• [Set problem]: From the entries below, gather each line containing the word "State".

• [Provided data]:
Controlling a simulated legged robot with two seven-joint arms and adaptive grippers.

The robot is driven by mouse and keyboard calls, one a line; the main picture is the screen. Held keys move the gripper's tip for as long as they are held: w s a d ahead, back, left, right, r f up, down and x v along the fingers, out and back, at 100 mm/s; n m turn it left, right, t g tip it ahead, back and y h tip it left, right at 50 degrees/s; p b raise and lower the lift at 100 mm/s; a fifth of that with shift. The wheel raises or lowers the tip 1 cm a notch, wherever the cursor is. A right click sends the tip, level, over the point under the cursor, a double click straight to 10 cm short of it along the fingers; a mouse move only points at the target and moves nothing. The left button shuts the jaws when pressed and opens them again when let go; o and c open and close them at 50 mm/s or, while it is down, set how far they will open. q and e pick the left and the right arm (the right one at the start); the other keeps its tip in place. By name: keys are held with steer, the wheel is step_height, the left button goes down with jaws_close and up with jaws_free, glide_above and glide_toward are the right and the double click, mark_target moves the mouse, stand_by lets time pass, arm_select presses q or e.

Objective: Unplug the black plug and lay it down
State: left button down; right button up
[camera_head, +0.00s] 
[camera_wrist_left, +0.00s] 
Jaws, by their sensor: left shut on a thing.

...

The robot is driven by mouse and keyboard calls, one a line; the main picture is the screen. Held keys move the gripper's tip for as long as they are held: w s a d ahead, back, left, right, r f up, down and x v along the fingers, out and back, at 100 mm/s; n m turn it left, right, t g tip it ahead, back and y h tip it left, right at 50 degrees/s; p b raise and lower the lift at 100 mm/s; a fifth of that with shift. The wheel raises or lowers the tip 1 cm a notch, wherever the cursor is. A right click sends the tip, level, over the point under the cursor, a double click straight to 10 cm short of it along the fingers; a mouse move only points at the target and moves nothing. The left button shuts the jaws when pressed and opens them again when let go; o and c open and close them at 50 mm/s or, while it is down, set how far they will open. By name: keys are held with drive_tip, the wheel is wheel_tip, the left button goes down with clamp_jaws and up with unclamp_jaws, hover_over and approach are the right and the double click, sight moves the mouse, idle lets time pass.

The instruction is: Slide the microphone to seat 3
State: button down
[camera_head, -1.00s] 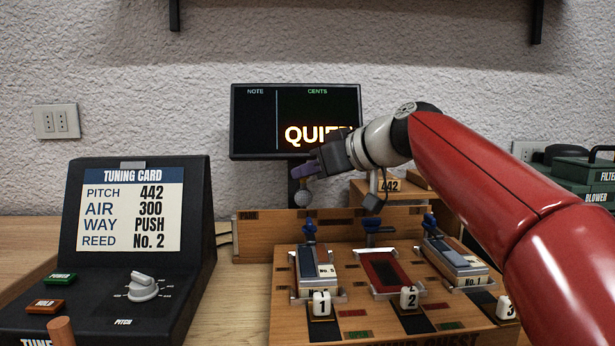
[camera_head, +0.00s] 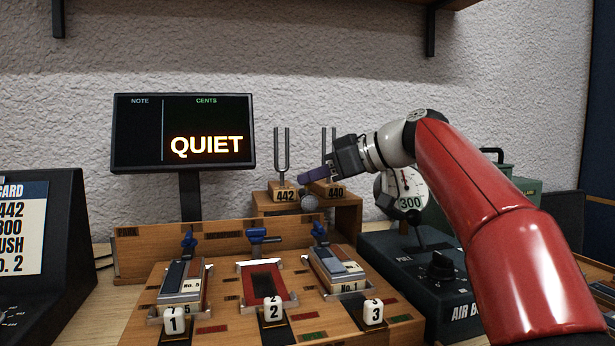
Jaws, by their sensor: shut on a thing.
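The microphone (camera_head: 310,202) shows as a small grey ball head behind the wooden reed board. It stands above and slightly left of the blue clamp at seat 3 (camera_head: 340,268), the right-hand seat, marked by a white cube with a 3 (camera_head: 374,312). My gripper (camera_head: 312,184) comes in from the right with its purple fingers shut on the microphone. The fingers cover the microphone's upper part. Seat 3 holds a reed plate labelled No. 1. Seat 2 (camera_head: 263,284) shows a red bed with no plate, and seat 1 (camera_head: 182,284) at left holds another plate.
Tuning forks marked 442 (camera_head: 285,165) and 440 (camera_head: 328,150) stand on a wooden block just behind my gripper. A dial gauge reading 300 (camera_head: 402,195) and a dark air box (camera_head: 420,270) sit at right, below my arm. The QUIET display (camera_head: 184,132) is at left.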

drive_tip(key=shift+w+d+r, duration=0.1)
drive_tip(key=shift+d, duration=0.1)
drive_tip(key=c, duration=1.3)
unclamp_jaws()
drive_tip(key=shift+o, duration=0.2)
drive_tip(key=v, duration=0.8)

• [Exercise answer]:
State: left button down; right button up
State: button down

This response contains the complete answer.